**EXERCISE DIRECTIONS:** Extract the lines from the first one in the records below through the line containing "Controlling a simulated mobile", keeping both ends and leaving out any pictures.

**DATA TO PROCESS:**
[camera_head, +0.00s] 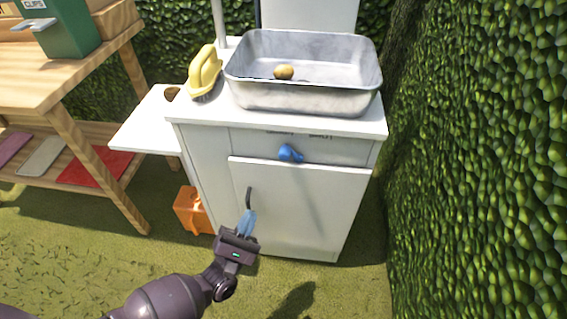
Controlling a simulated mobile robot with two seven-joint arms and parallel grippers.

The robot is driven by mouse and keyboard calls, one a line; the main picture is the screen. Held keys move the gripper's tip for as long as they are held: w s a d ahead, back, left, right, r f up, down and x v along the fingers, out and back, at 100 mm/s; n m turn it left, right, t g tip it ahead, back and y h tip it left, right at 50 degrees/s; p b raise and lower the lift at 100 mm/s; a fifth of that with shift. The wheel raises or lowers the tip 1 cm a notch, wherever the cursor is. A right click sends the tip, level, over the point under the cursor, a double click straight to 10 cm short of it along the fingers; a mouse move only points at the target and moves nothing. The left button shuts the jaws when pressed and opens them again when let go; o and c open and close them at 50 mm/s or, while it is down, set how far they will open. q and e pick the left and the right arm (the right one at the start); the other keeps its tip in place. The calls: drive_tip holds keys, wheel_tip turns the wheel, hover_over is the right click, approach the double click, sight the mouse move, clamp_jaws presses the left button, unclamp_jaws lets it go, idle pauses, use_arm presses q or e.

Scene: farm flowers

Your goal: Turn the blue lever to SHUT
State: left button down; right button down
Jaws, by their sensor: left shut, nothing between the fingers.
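The blue lever (290,153) sits on the upper front panel of the white cabinet (300,200), below the sink. Small dark lettering shows above it, too small to read for certain. My left gripper (246,220) is shut and empty, low in front of the cabinet door near its dark handle (249,197). It is below and left of the lever, apart from it. I cannot tell whether the fingertips touch the door. My right gripper is not in view.
A metal basin (300,104) on the cabinet top holds a small brownish-yellow round object (284,72). A yellow-handled brush (204,72) lies beside it. An orange box (192,210) stands on the grass at left. A wooden bench (60,75) and a right-hand hedge (480,160) flank the cabinet.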

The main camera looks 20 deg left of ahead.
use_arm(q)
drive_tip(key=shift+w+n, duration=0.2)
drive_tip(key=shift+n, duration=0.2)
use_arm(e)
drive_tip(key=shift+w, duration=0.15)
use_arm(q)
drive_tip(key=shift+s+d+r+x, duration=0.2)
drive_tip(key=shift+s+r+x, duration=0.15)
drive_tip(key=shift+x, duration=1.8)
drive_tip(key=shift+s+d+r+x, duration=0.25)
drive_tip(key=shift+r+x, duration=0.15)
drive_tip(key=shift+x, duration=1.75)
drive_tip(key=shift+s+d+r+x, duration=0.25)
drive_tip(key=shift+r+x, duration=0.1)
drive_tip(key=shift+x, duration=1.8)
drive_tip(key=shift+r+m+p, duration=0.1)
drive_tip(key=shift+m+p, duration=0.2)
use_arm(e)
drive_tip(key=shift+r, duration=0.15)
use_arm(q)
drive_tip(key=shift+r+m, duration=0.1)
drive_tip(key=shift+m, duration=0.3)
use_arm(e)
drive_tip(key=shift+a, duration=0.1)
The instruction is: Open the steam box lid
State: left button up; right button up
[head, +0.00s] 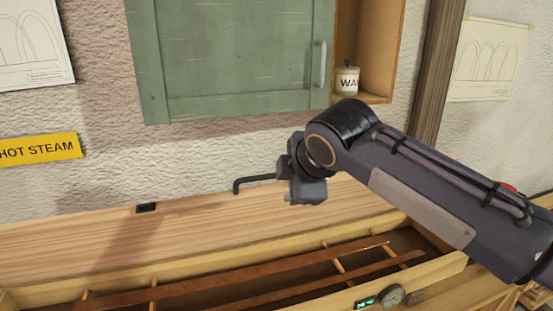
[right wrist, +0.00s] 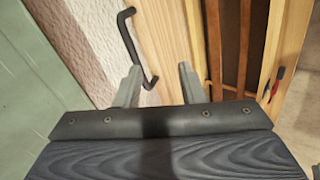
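The steam box (head: 440,268) is open at the top, and its inside shows. Its lid (head: 80,243) is the long pale wooden board raised behind the opening, near the wall. A black bar handle (head: 253,181) sits at the lid's upper edge; it also shows in the right wrist view (right wrist: 133,47). My right gripper (head: 300,192) is by the right end of the handle. In the right wrist view its two fingers (right wrist: 158,88) are apart, with the handle's near end seen between them. I cannot tell if they touch it. My left gripper is out of view.
Brown laths (head: 220,286) lie on rungs inside the box. A gauge (head: 391,295) and a small green display (head: 365,302) are on its front. A green cabinet (head: 235,60) hangs above, beside a shelf with a white jar (head: 347,78). A yellow sign (head: 40,148) is left.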

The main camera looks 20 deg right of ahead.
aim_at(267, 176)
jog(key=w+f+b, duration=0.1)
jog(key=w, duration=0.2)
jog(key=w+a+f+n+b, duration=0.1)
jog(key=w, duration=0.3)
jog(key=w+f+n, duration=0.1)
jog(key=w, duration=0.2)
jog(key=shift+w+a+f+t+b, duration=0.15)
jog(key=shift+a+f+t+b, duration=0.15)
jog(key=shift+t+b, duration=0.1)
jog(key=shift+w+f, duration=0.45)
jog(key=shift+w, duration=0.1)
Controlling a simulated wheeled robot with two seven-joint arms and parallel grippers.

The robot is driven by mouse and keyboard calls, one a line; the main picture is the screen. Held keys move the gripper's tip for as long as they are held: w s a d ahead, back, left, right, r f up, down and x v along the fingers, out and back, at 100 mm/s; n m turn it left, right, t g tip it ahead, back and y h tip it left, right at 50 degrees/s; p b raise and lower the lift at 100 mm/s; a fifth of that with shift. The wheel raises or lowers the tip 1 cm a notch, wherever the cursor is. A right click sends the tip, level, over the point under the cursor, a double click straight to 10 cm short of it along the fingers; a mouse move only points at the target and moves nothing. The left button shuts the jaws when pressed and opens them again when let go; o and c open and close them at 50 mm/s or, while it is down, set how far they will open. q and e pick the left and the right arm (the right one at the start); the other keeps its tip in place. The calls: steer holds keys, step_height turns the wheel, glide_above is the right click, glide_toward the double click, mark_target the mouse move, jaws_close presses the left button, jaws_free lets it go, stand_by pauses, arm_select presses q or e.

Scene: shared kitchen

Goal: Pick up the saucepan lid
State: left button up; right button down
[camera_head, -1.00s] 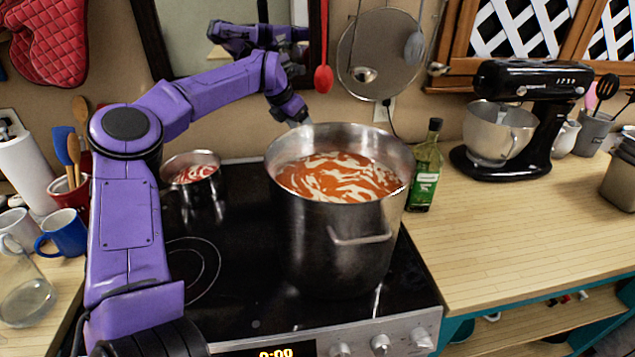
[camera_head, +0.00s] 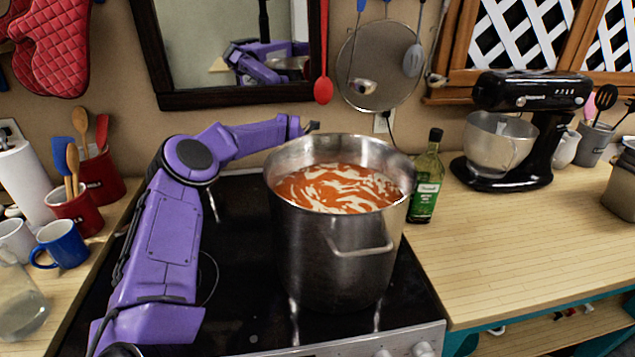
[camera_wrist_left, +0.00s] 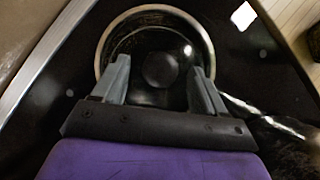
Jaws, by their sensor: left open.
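The saucepan lid (camera_wrist_left: 133,38) shows in the left wrist view as a round dark disc with a pale metal rim and a dark knob (camera_wrist_left: 162,70) at its middle. It lies over the black stovetop. My left gripper (camera_wrist_left: 160,66) is open, with one grey finger on each side of the knob. I cannot tell whether the fingers touch it. In the head view my left forearm (camera_head: 255,138) reaches behind the large steel pot (camera_head: 335,255), which hides the lid and the fingers. My right gripper is not in view.
The tall pot, full of orange-and-white soup, stands on the stove (camera_head: 255,325). A green bottle (camera_head: 427,185) stands right of it. A mirror (camera_head: 235,50) and hanging utensils are on the wall behind. Mugs and red utensil pots (camera_head: 75,215) are at left. The right counter (camera_head: 530,255) is mostly clear.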

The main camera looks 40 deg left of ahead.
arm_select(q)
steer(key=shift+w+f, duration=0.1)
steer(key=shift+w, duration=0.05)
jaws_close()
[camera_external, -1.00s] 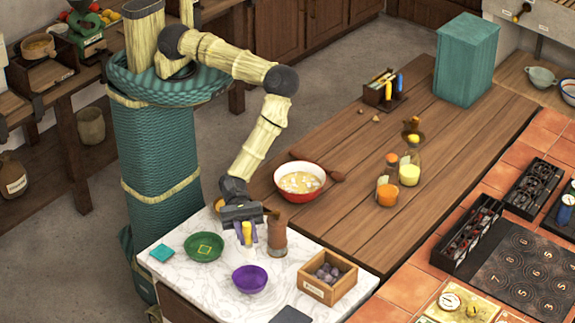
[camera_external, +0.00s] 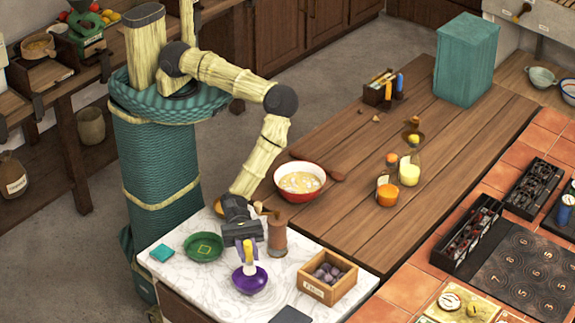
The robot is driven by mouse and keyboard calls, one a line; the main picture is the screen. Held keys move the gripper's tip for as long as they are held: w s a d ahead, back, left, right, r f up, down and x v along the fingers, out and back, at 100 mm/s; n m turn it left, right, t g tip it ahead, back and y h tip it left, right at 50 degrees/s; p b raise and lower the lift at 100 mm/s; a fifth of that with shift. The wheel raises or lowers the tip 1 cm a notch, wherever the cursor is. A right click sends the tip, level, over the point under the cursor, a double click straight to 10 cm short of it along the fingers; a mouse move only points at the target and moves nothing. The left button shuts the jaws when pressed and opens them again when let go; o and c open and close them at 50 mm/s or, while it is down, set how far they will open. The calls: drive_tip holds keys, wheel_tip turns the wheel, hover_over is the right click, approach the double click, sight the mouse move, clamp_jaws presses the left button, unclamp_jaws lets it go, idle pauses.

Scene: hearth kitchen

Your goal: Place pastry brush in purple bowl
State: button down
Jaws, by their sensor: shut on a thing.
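The purple bowl (camera_external: 250,285) sits on the white marble-patterned counter near its front. My gripper (camera_external: 248,257) points down directly over the bowl. It is shut on the pastry brush (camera_external: 248,248), whose yellow part shows between the fingers. The fingers and the lower end of the brush are at or just inside the bowl's opening. I cannot tell whether the brush touches the bowl's bottom.
A green bowl (camera_external: 203,246) lies left of the purple bowl. A brown grinder (camera_external: 277,236) stands close behind it, right of my wrist. A wooden crate (camera_external: 328,290) of purple items is to the right. A dark flat item (camera_external: 290,315) lies at the front edge.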

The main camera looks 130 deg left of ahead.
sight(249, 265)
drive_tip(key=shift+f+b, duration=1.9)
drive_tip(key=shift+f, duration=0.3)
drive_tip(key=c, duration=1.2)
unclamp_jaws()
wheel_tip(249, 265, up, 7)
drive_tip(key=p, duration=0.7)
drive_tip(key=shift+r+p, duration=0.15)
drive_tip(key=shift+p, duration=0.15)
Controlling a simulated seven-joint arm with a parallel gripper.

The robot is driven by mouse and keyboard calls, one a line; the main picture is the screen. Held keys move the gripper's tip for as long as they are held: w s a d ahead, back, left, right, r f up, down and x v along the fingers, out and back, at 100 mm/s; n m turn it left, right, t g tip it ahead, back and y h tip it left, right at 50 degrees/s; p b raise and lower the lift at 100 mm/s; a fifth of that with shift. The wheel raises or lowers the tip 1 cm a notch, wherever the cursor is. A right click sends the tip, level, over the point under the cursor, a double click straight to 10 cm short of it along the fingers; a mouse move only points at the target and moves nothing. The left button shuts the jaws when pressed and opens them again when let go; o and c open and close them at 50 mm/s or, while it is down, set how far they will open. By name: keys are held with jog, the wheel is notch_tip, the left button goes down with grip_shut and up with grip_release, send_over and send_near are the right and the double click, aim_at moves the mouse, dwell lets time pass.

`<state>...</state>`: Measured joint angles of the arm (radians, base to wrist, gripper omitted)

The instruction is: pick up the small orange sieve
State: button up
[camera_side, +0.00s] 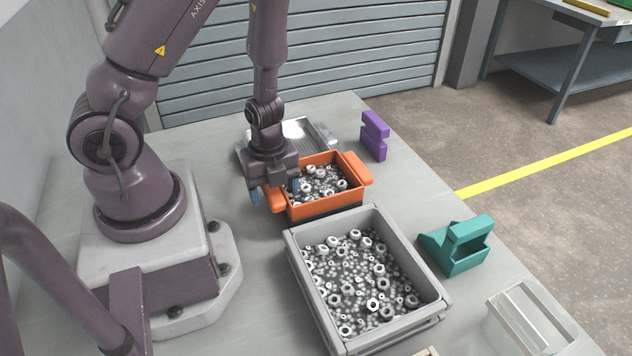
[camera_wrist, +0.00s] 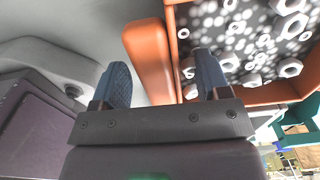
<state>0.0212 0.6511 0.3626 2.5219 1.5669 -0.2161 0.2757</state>
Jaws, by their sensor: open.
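The small orange sieve (camera_side: 330,205) is a box with a handle on either side, holding metal nuts and rings. It stands on the table behind the grey bin in the side view. My gripper (camera_side: 276,188) is over its left side. In the wrist view, the sieve's orange handle (camera_wrist: 150,58) shows between the two blue fingertips of my open gripper (camera_wrist: 162,80). One finger is outside the sieve, and the other is on the side of its inner wall and nuts. I cannot tell whether either finger touches it. The left handle is partly hidden by my gripper in the side view.
A grey bin (camera_side: 296,262) full of nuts stands in front of the sieve. A metal tray (camera_side: 322,133) lies behind it. A purple block (camera_side: 374,137), a teal holder (camera_side: 458,246) and a clear container (camera_side: 528,322) stand to the right. The table is clear left of the sieve.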

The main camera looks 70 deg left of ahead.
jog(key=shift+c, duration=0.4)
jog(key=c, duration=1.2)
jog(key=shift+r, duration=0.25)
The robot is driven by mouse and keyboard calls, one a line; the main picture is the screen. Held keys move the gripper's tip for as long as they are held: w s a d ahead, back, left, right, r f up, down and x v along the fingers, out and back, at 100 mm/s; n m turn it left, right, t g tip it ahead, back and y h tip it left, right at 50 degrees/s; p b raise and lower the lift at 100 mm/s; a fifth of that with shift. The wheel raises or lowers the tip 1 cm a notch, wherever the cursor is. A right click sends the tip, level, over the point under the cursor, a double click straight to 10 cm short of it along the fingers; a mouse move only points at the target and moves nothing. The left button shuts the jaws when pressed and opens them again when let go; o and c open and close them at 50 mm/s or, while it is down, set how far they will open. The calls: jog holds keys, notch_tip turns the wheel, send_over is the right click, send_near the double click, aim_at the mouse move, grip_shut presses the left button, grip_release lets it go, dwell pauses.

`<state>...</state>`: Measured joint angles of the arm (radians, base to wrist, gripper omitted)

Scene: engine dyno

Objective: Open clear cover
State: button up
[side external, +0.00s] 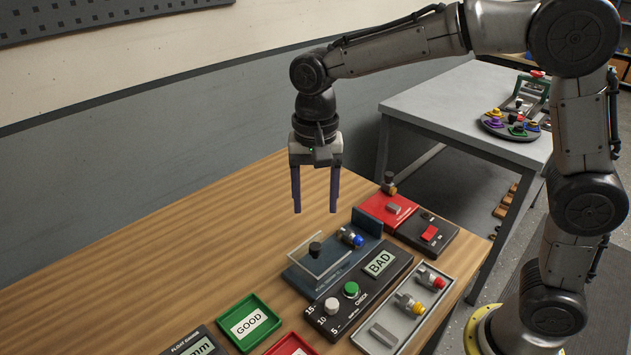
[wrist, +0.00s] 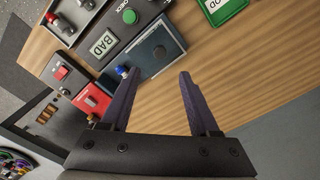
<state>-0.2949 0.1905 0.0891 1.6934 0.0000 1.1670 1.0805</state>
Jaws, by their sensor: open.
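The clear cover (side external: 322,262) is a see-through box-like panel on a blue-grey fixture (side external: 366,222) near the middle of the wooden bench. My gripper (side external: 315,211) is open and empty, pointing down above the bench behind the cover. Its two fingers also show apart in the wrist view (wrist: 158,72).
A blue-ended cylinder (side external: 350,237) sits on the fixture beside the cover. A dark panel with a BAD display (side external: 379,263) and a grey tray (side external: 425,311) lie in front. A green GOOD tray (side external: 249,322) is front left. The bench's left is clear.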

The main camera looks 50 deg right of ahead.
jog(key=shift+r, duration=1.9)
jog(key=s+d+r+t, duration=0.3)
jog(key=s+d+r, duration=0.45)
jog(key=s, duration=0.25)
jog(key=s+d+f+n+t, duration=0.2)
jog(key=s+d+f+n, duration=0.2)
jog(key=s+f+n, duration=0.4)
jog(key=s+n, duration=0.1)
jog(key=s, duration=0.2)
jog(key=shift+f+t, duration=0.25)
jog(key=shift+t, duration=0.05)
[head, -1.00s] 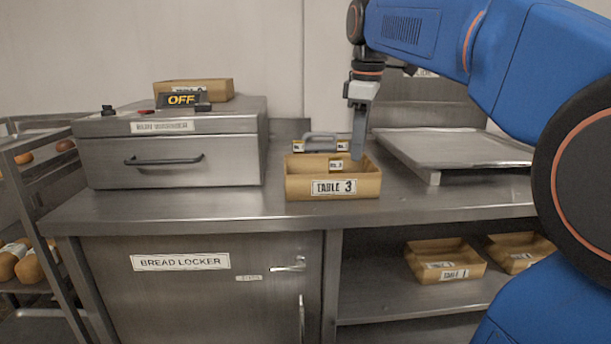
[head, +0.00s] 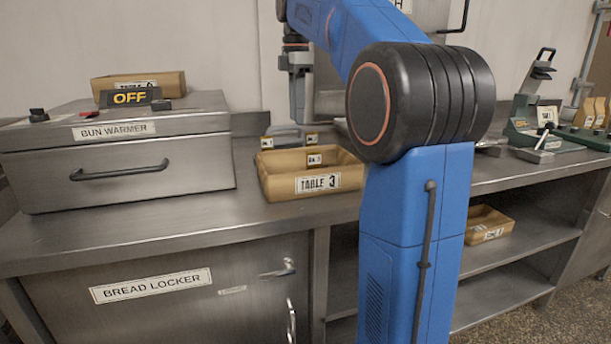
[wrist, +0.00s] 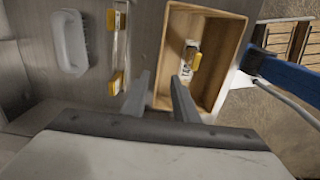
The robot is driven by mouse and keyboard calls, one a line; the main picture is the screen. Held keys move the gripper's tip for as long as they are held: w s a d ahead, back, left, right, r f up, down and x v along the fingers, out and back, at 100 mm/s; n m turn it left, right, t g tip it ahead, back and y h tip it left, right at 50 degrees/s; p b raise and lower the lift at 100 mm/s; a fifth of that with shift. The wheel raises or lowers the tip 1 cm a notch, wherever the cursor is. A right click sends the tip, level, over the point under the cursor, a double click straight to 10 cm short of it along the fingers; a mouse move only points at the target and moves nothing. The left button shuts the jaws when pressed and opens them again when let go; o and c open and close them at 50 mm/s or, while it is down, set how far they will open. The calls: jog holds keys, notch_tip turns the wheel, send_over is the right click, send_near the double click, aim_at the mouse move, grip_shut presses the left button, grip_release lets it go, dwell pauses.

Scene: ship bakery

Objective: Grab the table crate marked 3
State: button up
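The crate marked TABLE 3 (head: 284,188) is an open tan box upright on the steel counter, its label facing me. My arm's elbow covers part of its right end. A small yellow-tagged item (head: 314,159) lies inside; it also shows in the wrist view (wrist: 195,60). My gripper (head: 298,118) points down, above and behind the crate in the head view. In the wrist view its two fingers (wrist: 161,92) are apart with nothing held. One finger appears outside the crate's left wall (wrist: 157,75) and the other over its inside; contact cannot be told.
A bun warmer (head: 117,170) reading OFF stands left, with another crate (head: 158,82) on top. A brush (wrist: 72,45) and yellow-ended items (wrist: 117,82) lie beside the crate. Another crate (head: 488,228) sits on the lower shelf. The counter front (head: 200,218) is clear.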

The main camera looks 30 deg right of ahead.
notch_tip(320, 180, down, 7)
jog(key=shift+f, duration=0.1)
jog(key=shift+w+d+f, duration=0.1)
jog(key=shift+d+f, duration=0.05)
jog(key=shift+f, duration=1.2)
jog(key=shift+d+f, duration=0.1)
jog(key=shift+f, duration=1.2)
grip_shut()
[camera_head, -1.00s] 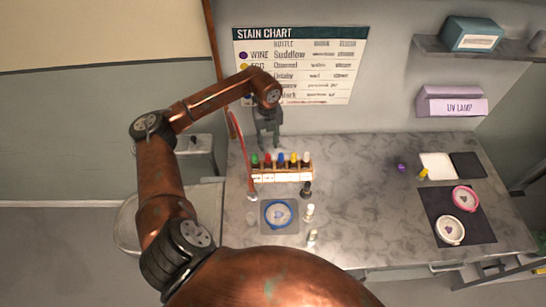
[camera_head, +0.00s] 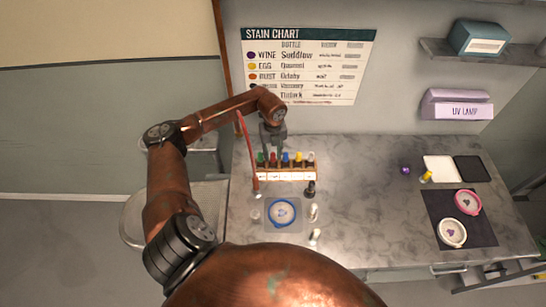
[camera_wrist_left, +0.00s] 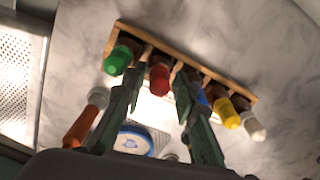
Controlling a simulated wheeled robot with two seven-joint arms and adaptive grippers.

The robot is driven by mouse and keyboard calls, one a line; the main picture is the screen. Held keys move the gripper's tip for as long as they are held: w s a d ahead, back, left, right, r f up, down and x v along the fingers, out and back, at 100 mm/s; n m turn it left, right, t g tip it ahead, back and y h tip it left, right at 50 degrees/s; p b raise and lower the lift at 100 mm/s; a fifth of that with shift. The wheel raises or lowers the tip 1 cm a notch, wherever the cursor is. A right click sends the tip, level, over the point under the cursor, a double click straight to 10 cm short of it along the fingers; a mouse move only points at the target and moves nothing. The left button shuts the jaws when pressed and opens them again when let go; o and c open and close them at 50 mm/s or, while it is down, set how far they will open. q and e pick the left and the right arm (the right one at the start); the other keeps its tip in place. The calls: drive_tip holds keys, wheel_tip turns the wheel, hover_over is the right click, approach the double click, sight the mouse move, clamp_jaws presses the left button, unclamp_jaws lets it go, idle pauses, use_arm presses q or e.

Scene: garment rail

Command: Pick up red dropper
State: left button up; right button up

**COMPLETED TASK:**
[camera_head, +0.00s] 
Controlling a simulated mobile robot with two seven-joint arms and parallel grippers.

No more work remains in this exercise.